Image courtesy of Netty Riggs

After a good Farmer’s Market you need to do something with all the extra vegetables that you won’t use soon enough. I went to the last Market on the Move for the season (they start up again in October) I don’t have canning supplies, most of my food saving is done in my freezer. All you need to spend money on is a few zip-lock bags and you’re set. No need to purchase canning equipment if you have space in your freezer. Take a look and see the order of how I use every last bit of my veggies.

First the kitchen is prepared for a big day of cooking. This doesn’t mean mop the floor, it’s just going to get dirty. This means make sure all of your dishes are clean and that your sink and counters are free. Clean out the freezer and fridge if needed.

You also want to plan what you will be doing with those veggies. I knew I wanted to make zucchini bread, marinara sauce and soup so I was able to prepare some of the veggies for those things and keep some fresh too. The rest I knew were going to be frozen for a later day.
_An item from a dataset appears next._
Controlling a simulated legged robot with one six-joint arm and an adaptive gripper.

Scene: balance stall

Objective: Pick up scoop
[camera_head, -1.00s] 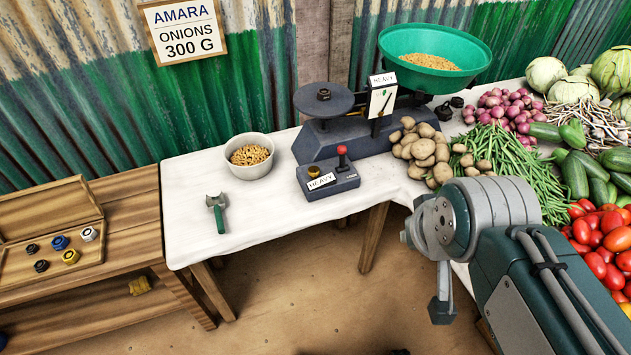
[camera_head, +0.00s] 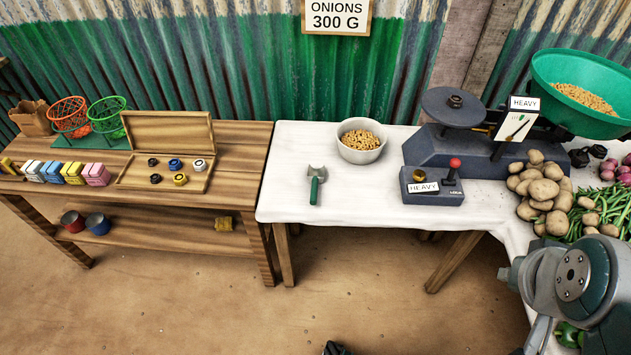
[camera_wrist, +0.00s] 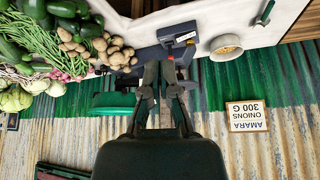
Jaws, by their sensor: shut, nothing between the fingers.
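The scoop (camera_head: 315,185) has a green handle and a grey metal head. It lies on the white-covered table (camera_head: 285,150), left of the balance, with its handle toward the table's front edge. In the wrist view the scoop (camera_wrist: 265,12) shows small at the top right, well away from my fingers. My gripper (camera_wrist: 161,64) is shut and empty, in the air. The wrist view is upside down. In the head view my arm is at the lower right, and I cannot make out the fingertips there.
A white bowl of yellowish pieces (camera_head: 362,148) stands right of the scoop. Beyond it are a control box with a red knob (camera_head: 432,186) and the balance (camera_head: 455,145). Potatoes (camera_head: 545,190) lie right. A wooden bench (camera_head: 225,180) adjoins left. The cloth around the scoop is clear.
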There are many good resources on the internet for how to preserve your veggies. The sources I have used are listed at the end of the post.

To start, grab a cutting board and a favorite knife. I started with the peppers. Dice the green peppers (or chop them into slices or halve them, I choose dice because that’s how I figured out I used them most) and put all of the vegetable scraps into an extra bowl for making vegetable stock later. Boil a large pot of water and get another bowl and fill it with ice water. Blanch the peppers for a few minutes in the boiling water and then strain them (but the strainer is over another large pot or bowl) and then dump them into the ice water. Put the hot water back into the bowl and bring it back to a boil for when I need it again in a minute.

Next I put my chili peppers on the dehydrator out on the porch (because I don’t want to heat up my house more than I have to). They stay out there for about a day and a half.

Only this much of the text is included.